━━━━━ Supplied data ━━━━━

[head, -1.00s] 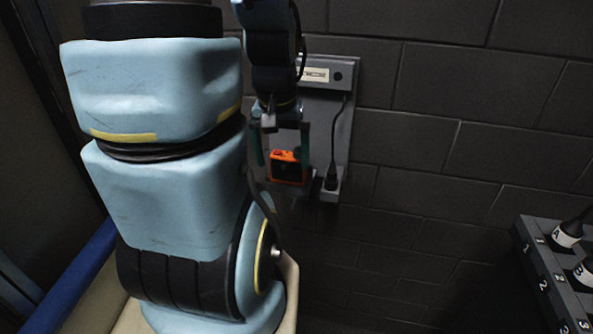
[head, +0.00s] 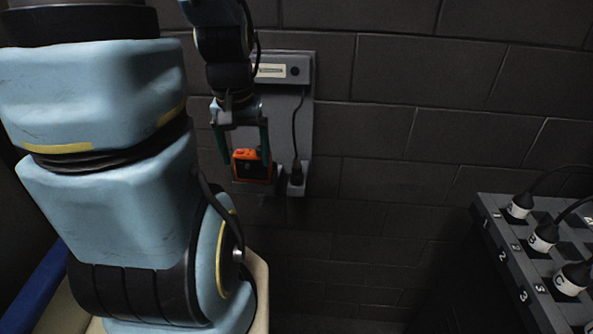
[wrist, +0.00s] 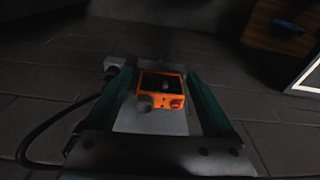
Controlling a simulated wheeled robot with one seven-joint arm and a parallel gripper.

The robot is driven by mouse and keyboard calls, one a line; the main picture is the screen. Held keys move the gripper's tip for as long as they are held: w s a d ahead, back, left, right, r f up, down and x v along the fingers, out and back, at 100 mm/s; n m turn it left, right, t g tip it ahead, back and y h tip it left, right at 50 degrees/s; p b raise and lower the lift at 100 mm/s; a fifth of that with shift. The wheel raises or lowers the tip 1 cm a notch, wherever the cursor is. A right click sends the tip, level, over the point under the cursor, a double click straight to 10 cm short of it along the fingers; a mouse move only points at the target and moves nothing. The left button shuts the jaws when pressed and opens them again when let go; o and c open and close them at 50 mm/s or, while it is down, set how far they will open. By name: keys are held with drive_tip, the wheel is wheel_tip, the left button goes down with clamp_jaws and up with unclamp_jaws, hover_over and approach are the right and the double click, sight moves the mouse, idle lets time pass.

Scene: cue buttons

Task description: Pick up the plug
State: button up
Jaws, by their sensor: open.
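Several black plugs with white collars stand in a grey rack at the right of the head view: a far plug (head: 521,205), a middle plug (head: 543,236) and a near plug (head: 571,279). Another black plug (head: 297,172) with a cord sits in a small grey holder on the wall panel. Which one is meant, I cannot tell. My gripper (head: 247,156) is open by the wall panel, left of that plug. Its fingers are on either side of an orange device with a dark screen (head: 251,165); the wrist view also shows the device (wrist: 161,90). Contact cannot be told.
The wall panel (head: 307,118) carries a box with a label strip at its top. The rack (head: 497,228) has numbers along its edge. Dark block wall lies between panel and rack. A black cord curves at the left of the wrist view.

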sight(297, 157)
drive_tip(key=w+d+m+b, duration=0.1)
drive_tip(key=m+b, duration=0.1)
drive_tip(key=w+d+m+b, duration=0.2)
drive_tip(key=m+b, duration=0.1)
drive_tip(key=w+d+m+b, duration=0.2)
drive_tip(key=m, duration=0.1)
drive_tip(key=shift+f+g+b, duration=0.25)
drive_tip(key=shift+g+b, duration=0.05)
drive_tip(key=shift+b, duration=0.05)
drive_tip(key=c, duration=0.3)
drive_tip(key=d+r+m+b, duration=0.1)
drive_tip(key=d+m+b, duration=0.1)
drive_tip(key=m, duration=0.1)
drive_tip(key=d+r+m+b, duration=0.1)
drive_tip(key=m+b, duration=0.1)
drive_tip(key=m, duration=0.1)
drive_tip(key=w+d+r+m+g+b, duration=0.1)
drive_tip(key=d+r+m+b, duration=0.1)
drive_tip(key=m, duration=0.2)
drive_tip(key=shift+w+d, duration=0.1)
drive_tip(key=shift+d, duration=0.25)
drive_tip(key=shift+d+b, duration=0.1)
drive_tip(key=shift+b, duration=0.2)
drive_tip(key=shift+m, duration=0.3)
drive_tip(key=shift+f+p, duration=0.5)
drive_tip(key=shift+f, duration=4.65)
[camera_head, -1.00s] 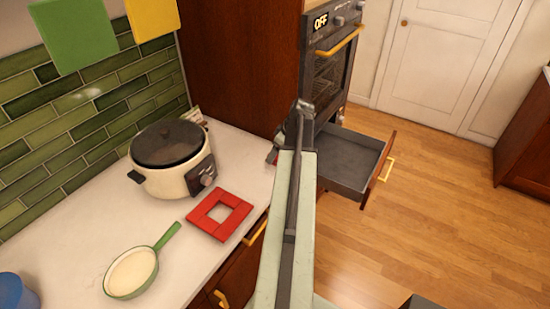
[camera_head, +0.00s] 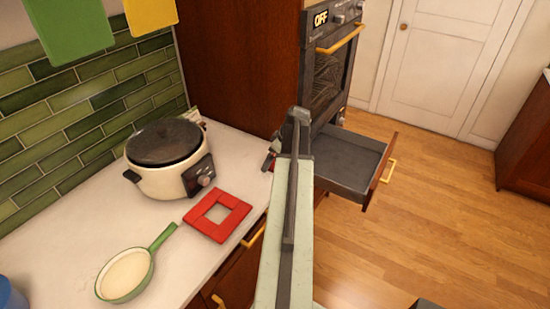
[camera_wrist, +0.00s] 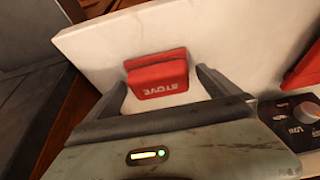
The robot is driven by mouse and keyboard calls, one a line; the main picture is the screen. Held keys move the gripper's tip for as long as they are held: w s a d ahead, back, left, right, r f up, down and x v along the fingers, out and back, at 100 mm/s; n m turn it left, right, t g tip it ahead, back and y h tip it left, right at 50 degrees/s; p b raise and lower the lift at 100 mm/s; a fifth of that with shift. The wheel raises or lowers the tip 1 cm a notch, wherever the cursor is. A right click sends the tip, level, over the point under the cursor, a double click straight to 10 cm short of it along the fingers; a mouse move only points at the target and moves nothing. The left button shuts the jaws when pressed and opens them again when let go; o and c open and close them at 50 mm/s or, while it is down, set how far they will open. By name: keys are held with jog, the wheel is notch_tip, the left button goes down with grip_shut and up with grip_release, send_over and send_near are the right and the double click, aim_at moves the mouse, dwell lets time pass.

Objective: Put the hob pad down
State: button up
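The hob pad looks to be the small red block (camera_wrist: 157,74) with upside-down "STOVE" lettering in the wrist view. It appears to rest on the white counter (camera_wrist: 100,45), near its edge. My gripper (camera_wrist: 162,80) is open, with one dark finger on each side of the block. A pale gap shows between the block and the right finger; the left finger is very close, and I cannot tell if it touches. In the head view my arm hides most of this spot, and only a bit of red (camera_head: 267,163) shows beside it.
A red square frame (camera_head: 236,222) lies on the counter, with a cream cooker (camera_head: 165,184) behind it and a green-handled pan (camera_head: 127,273) in front. An open drawer (camera_head: 350,172) juts out below the oven (camera_head: 330,80). Open floor lies to the right.

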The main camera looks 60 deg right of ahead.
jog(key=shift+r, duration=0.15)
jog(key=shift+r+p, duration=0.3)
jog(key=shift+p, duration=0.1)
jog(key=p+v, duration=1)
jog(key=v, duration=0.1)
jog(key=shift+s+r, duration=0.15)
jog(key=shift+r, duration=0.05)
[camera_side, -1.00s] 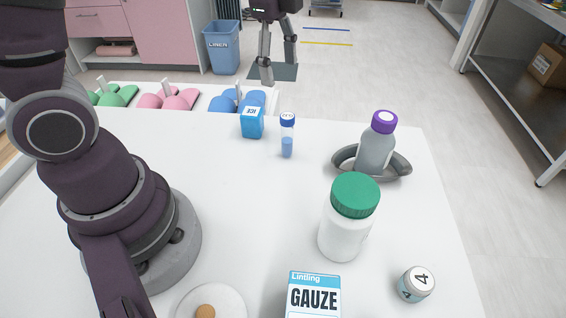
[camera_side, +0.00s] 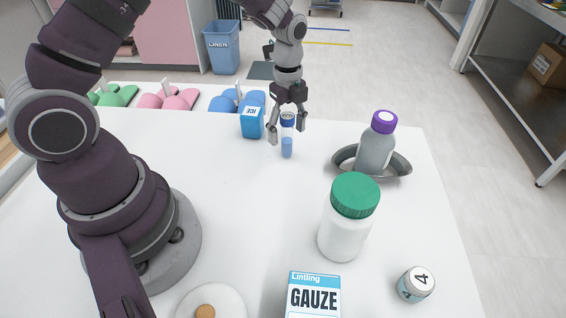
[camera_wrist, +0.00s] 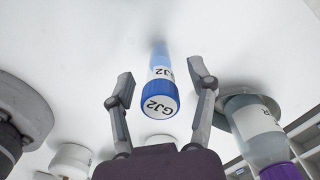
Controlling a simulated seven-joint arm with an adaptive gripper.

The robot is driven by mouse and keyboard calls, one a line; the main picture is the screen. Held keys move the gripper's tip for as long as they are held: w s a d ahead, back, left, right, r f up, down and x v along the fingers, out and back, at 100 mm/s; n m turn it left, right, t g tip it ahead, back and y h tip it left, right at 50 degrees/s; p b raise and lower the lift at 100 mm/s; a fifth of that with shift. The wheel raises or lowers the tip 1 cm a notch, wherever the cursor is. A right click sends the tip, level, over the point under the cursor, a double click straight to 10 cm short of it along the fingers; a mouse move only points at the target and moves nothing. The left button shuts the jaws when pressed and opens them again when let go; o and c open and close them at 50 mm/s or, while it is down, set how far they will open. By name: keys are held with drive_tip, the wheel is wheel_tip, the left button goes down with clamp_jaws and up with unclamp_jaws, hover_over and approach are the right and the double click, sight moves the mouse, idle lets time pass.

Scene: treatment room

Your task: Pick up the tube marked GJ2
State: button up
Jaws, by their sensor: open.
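The tube marked GJ2 (camera_side: 287,147) stands upright on the white table, clear with blue liquid and a blue cap. In the wrist view its cap (camera_wrist: 160,100) faces the camera and reads GJ2; the same marking shows on its side. My gripper (camera_side: 288,136) is open, with one finger on each side of the tube near its upper part. In the wrist view the fingers (camera_wrist: 160,80) are spread left and right of the tube, with gaps on both sides and nothing gripped.
A blue ICE box (camera_side: 252,122) stands close left of the tube. A purple-capped bottle (camera_side: 376,150) stands in a grey dish (camera_side: 400,168) to the right. A green-capped white jar (camera_side: 345,232), a GAUZE box (camera_side: 313,298) and a small jar marked 4 (camera_side: 415,285) are nearer. The table centre is clear.

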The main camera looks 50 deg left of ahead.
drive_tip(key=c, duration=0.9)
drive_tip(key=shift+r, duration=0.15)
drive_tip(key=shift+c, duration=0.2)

━━━━━

**Directive**
Read the data above and pull out each line that holds the string "joint".

**Result of the exercise**
Controlling a simulated wheeled robot with one seven-joint arm and a parallel gripper.
Controlling a simulated seven-joint arm with an adaptive gripper.

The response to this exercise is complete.